In all respects Hapkido is a most worthy companion piece to Fist of Fury and absolutely deserves to be held in similarly high regard. Hong Kong Legends are marketing this release as a rediscovered classic, a potentially risky claim that for my money is fully justified. This really is what martial arts cinema is all about.

sound and vision

OK, the film was released back in 1972 and has not been widely seen here since, so we have to make allowances. Wait a minute, no we don't, it looks terrific! Hong Kong Legends have done it again, providing a generally first class 2.35:1 anamorphic transfer from a near perfect condition high-definition original. The picture is sharp without too much in the way of edge enhancement (there's evidence of some, but it's not painful), and colour and contrast are generally very good. The latter does vary a little, being a tad strong at times and a little weaker at others, although the margin of variance is not great (it does change mid-shot at one point). On the whole, another great job from HKL.

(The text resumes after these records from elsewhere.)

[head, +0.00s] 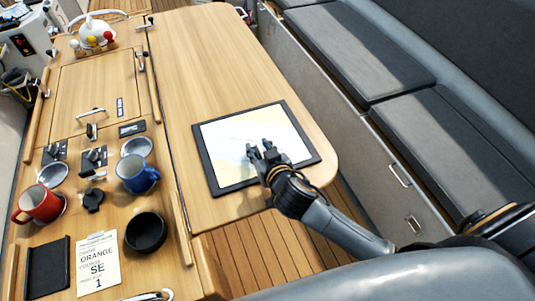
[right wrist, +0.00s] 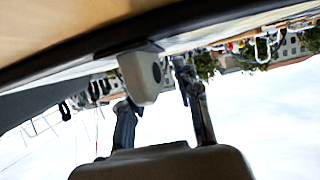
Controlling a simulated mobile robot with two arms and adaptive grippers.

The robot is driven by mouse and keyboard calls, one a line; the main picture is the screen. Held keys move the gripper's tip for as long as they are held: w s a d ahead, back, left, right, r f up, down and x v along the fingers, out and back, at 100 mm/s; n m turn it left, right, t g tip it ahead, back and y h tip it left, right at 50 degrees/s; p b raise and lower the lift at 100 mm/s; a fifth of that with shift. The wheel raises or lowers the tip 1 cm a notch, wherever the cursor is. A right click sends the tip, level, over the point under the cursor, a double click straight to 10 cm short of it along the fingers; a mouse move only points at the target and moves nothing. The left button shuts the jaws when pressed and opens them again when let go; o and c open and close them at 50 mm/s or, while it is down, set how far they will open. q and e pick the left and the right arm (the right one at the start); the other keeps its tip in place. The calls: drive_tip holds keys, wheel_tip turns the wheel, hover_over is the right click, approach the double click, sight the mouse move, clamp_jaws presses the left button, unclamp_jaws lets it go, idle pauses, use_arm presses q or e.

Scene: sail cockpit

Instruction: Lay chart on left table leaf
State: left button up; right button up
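The chart (head: 255,137) is a pale blue and yellow sheet in a dark flat frame. It lies slightly turned on the bare wooden table leaf (head: 205,55), near its rounded front end, and looks flat. My right gripper (head: 259,149) is over the chart's front part and hides some of it. Its two fingers stand apart in the head view. In the right wrist view the fingers (right wrist: 160,95) are also apart, with a grey block (right wrist: 140,75) close to one of them and a dark edge above. Contact with the chart cannot be told. My left gripper is not in view.
On the wooden console at left are a red mug (head: 40,204), a blue mug (head: 137,176), a black bowl (head: 146,232) and a note card (head: 95,262). A white kettle-like object (head: 97,33) stands behind. Grey bench cushions (head: 365,50) line the right side. The leaf's far part is clear.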

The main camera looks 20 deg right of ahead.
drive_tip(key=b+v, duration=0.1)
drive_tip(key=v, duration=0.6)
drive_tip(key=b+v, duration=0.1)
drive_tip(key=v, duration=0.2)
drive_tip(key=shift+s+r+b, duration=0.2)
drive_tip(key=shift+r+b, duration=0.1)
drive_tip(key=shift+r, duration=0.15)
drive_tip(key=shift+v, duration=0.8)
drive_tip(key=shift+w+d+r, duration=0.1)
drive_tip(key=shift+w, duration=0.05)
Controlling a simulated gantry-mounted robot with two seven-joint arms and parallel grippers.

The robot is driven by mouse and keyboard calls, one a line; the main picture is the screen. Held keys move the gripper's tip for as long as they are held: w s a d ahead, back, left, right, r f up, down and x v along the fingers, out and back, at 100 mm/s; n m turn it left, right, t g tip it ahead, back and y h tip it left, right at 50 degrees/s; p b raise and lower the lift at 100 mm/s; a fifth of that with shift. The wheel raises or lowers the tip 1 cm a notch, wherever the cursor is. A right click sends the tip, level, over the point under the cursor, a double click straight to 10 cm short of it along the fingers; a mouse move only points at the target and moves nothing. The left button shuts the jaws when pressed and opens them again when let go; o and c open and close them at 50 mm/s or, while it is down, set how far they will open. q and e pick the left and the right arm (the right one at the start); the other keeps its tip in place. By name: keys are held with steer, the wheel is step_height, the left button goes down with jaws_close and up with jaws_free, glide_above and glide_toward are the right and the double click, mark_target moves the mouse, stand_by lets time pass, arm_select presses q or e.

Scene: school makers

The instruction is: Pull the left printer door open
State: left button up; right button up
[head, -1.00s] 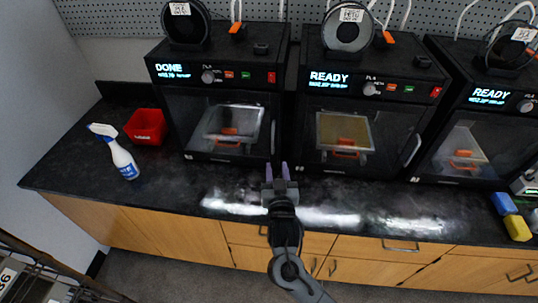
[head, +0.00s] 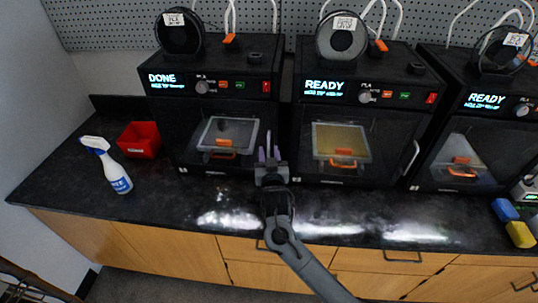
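The left printer (head: 213,78) is black and its screen reads DONE. Its dark clear door (head: 190,142) is shut, and a plate with an orange-handled part shows behind it. The door's upright handle (head: 269,138) is at the door's right edge. My right gripper (head: 268,153) is in front of the lower end of this handle, its two purple-grey fingers pointing up and apart. The fingers partly hide the handle; I cannot tell whether they touch it. My left gripper is not in view.
The middle printer (head: 368,75) and right printer (head: 490,85) both read READY, with doors shut. A red bin (head: 139,140) and a spray bottle (head: 112,168) stand left of the left printer. Blue (head: 504,210) and yellow (head: 520,235) blocks lie at the right. The front counter is mostly clear.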

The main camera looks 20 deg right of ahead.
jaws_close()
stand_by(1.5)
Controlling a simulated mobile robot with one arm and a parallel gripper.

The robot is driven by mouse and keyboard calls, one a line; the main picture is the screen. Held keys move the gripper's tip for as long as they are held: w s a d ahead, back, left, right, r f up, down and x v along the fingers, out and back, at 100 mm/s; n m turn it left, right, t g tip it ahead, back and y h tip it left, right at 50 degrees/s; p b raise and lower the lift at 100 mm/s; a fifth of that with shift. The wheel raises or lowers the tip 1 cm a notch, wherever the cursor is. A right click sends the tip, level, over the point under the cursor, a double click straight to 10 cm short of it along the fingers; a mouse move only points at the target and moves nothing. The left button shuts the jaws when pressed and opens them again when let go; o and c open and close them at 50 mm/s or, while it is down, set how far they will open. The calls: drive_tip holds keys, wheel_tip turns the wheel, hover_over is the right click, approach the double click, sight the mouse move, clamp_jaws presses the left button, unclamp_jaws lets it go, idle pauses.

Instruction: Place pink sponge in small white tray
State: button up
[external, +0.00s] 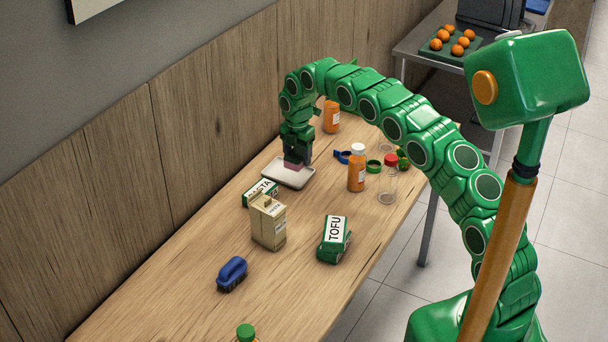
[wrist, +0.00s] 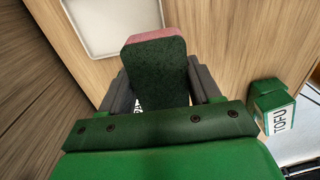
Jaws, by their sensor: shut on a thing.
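The pink sponge (wrist: 157,66) has a dark green face and a pink edge, and sits between the two dark fingers of my gripper (wrist: 163,88) in the wrist view. In the external view my gripper (external: 296,152) points down with the sponge (external: 294,163) at its tip. The small white tray (external: 283,180) lies flat on the table, and the sponge overlaps its back part in this view. The tray (wrist: 112,28) shows empty at the top left of the wrist view, beyond the sponge. I cannot tell whether the sponge touches the tray.
Orange bottles (external: 357,168) and a clear red-capped bottle (external: 388,184) stand right. A blue object (external: 232,273) lies nearer. The wooden wall runs behind.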

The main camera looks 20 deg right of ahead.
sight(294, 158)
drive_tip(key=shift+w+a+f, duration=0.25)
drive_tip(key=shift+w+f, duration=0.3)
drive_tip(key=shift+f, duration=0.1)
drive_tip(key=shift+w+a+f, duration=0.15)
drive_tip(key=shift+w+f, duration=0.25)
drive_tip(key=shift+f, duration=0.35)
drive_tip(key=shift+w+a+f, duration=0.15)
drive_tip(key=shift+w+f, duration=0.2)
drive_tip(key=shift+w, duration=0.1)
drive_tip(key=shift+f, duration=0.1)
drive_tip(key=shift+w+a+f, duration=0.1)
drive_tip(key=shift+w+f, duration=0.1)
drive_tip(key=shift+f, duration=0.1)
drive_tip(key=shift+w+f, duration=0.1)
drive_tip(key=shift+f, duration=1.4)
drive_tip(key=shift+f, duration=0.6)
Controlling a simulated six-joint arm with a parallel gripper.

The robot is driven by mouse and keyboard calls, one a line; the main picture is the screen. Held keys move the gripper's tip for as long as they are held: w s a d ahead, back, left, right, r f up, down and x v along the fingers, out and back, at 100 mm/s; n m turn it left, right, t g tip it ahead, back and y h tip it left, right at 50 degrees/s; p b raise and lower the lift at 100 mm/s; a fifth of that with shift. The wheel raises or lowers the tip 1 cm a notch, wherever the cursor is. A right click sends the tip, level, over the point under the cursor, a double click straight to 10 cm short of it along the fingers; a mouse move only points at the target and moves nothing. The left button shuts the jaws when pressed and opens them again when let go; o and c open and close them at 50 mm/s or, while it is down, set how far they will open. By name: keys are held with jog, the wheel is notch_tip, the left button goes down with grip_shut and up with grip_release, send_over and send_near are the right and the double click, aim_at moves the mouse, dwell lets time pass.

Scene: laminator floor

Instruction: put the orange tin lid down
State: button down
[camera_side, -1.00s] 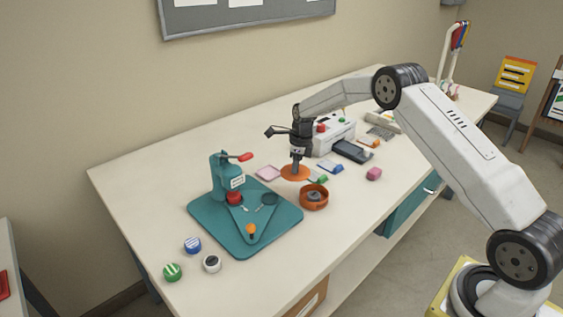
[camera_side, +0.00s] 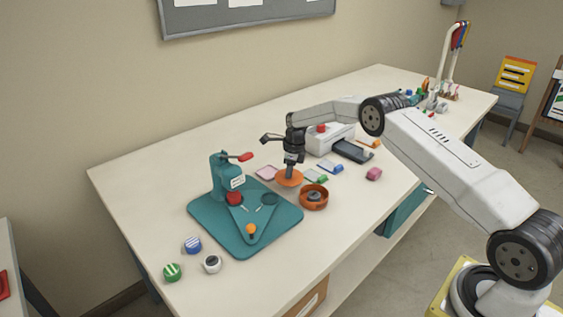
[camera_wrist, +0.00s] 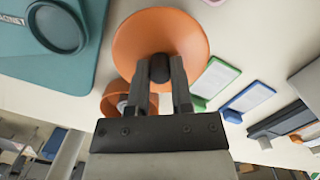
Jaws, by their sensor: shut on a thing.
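The orange tin lid (camera_side: 289,179) is a round disc just behind the orange tin (camera_side: 314,197) in the side view. My gripper (camera_side: 290,173) is shut on the lid's dark knob, with the arm above it. In the wrist view the lid (camera_wrist: 160,32) fills the top middle, and my gripper's fingers (camera_wrist: 160,75) close on the black knob. The tin (camera_wrist: 113,98) shows partly behind the fingers there. The tin is open and holds something grey. I cannot tell whether the lid touches the table.
A teal press on a teal mat (camera_side: 215,222) stands left of the lid. Pink, green and blue cards (camera_side: 330,167) lie around it, with a white laminator (camera_side: 330,138) behind. Several round badges (camera_side: 192,245) lie at the front left. Bare table (camera_side: 345,225) lies right of the mat.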

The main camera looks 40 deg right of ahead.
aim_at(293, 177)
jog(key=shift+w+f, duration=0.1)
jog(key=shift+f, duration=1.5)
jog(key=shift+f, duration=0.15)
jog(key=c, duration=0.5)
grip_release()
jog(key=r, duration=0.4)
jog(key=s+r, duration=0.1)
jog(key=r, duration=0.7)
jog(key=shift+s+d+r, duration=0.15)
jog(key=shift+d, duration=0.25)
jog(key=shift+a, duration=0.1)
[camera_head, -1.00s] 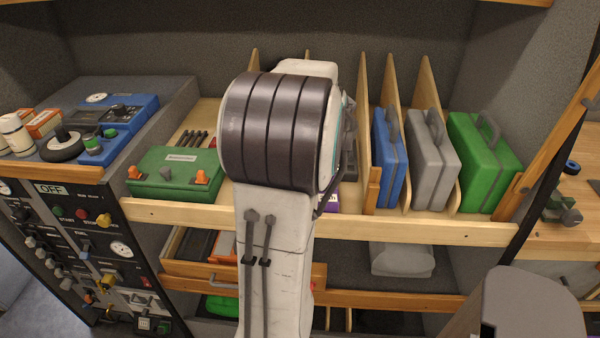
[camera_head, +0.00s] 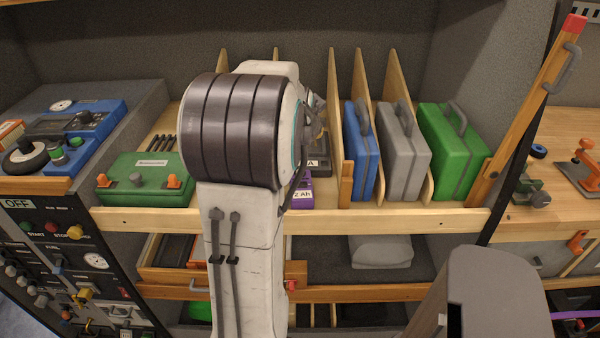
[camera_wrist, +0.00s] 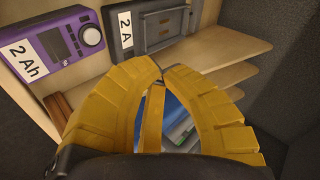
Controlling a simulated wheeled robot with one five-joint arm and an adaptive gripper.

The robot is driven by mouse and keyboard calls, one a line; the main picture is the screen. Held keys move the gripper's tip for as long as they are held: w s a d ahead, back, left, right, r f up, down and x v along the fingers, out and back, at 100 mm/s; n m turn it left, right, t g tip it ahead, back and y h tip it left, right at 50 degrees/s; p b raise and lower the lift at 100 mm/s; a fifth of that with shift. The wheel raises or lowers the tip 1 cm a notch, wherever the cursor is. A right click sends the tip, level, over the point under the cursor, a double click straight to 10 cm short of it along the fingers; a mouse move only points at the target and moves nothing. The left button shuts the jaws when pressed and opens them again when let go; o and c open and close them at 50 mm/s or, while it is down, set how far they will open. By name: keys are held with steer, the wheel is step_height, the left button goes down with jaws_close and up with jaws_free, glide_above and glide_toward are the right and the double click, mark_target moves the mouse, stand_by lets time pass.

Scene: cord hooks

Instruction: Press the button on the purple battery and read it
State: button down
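The purple battery (camera_wrist: 72,60) shows at the upper left of the wrist view, with a "2 Ah" label, a small dark panel and a round white knob-like part on its face. In the head view only a small part of the purple battery (camera_head: 302,194) shows beside my arm, which hides the rest. My gripper (camera_wrist: 160,77) has yellow curved fingers whose tips meet, with nothing visible held between them. The fingertips are to the right of and below the battery in the wrist view, apart from it. The head view does not show the fingers.
A dark grey unit marked "2 A" (camera_wrist: 150,32) is beside the battery. Wooden dividers and blue (camera_head: 361,150), grey (camera_head: 403,155) and green cases (camera_head: 450,150) stand to the right. A green box (camera_head: 145,180) is on the left. A wooden shelf edge (camera_head: 420,220) runs across the front.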

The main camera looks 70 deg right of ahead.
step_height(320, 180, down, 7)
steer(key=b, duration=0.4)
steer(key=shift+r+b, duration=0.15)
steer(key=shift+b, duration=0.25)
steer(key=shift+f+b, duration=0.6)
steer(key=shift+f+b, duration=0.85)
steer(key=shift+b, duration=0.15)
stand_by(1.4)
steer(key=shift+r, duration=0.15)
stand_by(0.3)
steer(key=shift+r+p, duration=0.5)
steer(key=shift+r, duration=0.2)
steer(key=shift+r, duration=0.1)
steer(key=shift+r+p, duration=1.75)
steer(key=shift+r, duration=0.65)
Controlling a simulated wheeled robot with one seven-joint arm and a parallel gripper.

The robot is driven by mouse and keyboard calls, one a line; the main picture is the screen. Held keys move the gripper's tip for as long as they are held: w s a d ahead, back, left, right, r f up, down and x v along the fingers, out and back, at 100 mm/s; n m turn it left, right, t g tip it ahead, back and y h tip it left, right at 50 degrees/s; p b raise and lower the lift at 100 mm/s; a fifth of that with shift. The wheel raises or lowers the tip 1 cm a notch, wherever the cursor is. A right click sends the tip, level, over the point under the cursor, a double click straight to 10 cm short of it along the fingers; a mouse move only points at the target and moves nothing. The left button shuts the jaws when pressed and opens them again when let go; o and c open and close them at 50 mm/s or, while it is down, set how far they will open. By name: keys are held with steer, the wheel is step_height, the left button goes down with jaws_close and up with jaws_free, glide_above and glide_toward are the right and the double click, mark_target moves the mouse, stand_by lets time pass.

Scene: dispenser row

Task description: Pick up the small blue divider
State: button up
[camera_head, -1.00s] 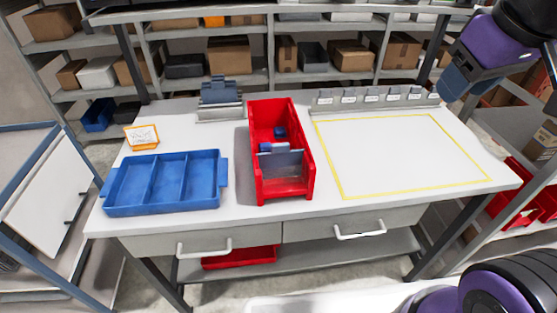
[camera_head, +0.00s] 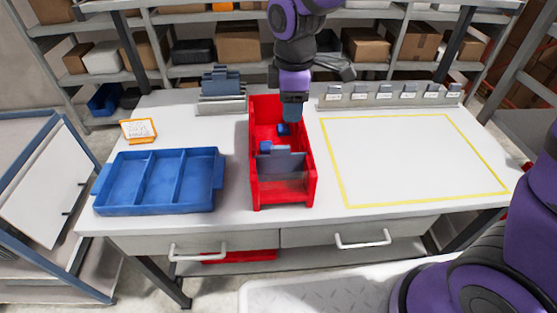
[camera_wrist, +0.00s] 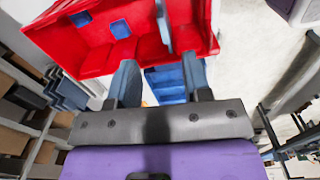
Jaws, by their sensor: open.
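A grey-blue divider plate (camera_head: 282,163) stands upright across the front part of the red bin (camera_head: 309,182). In the wrist view, its edge (camera_wrist: 164,28) shows near the top. Several blue-grey plates (camera_head: 221,82) stand in a grey rack at the back left of the table; they also show at the left of the wrist view (camera_wrist: 66,92). I cannot tell which plate is the small blue divider. My gripper (camera_head: 292,112) is over the back right part of the bin, pointing down. Its two fingers are apart and empty in the wrist view (camera_wrist: 160,64).
Small blue blocks (camera_wrist: 120,29) lie in the red bin. A blue three-compartment tray (camera_head: 217,181) and an orange-framed card (camera_head: 139,131) are to the left. A labelled grey rail (camera_head: 390,102) runs along the back right. The yellow-outlined area (camera_head: 415,160) is empty.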

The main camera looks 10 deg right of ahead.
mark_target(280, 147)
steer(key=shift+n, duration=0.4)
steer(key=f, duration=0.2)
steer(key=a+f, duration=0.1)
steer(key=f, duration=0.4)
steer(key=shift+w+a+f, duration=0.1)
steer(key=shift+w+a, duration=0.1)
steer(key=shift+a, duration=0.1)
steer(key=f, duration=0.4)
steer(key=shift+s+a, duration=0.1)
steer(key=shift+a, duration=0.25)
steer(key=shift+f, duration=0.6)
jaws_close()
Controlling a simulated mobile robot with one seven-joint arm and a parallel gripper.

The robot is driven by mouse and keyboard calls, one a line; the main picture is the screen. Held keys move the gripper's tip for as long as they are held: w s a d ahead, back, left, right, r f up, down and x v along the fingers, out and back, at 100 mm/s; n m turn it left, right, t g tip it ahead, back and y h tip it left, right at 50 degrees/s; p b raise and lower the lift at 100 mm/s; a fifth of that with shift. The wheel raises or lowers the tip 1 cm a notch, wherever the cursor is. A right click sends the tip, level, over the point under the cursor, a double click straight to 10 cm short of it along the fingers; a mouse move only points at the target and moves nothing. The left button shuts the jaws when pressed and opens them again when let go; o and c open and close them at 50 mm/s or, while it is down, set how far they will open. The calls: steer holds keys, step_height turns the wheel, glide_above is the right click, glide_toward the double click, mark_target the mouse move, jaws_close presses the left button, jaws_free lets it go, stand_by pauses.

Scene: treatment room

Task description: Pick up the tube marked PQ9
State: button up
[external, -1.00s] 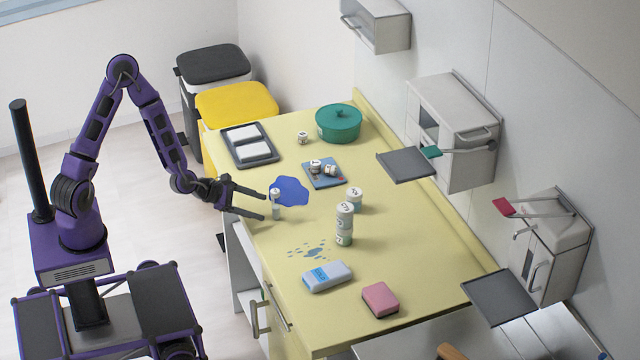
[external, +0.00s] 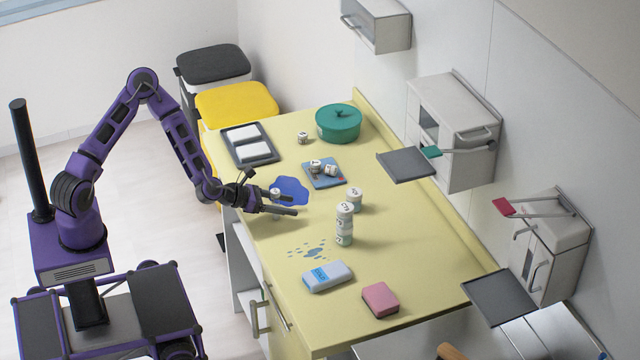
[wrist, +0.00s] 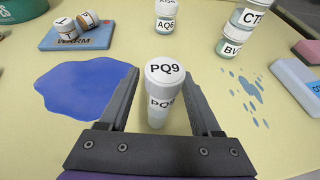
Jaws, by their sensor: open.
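The tube marked PQ9 (wrist: 165,90) stands upright on the yellow table in the wrist view, with a white cap and a pale body. It is between the two open fingers of my gripper (wrist: 165,100), with a gap on each side and no visible contact.
A blue spill (wrist: 85,88) lies left of the tube. A pale blue box (external: 327,277) and pink block (external: 380,300) lie nearer the front.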

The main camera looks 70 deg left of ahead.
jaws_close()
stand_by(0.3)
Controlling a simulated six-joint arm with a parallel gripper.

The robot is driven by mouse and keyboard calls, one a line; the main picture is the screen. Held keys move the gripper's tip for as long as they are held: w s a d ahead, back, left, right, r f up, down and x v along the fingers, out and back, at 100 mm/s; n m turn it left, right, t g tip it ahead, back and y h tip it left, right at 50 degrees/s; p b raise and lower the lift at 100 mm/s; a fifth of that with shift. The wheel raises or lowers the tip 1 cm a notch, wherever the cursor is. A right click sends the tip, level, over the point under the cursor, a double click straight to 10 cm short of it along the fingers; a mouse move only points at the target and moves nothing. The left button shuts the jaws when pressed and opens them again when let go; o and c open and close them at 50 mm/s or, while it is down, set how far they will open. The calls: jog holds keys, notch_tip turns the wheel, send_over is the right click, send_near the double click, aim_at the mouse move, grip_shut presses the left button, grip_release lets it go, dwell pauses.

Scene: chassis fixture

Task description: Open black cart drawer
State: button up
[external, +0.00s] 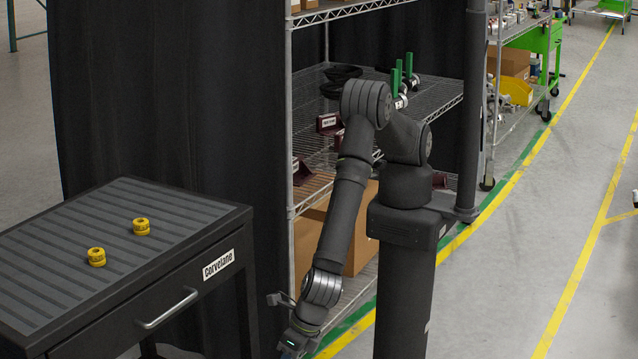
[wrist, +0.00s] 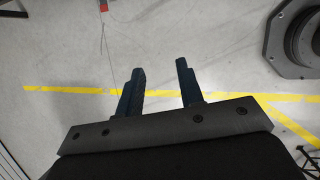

The original mono Mandarin soundtrack has been supplemented by Mandarin and English 5.1 remixes. The 5.1 Mandarin track has clearer voice reproduction than the mono original, and the music has been sonically opened out. Some sound effects are also clearer, but it should be noted that some appear to have been re-recorded or even added – background birdsong and distant barking dogs on the 5.1 track do not appear on the mono.

extra features

I promise that this is the last time I'll go on about this, but this is one film that cries out for the sort of detailed expertise that Bey Logan used to bring to films of this era, providing biographical information on the participants and technical data on the martial art itself. Maybe one day he'll return to the fold to do a special edition.

What we do have is a some expert opinion on hapkido itself from instructor at UK Chang's Hapkido Academy, Tammy Parlour. First of all she provides a blow-by-blow breakdown of Master Ji's post credits martial arts demonstration in Hapkido Examined (3:41), then is interviewed about herself, the martial art and the film in more detail in Interview with Tammy Parlour (14:43). Both proved interesting enough to prompt some immediate research on Han Jae Ji and the development of his martial art.

We also have the usual Hong Kong Legends produced UK Promo (1:08), which sells the film quite well as old school kung fu for a new generation of fans.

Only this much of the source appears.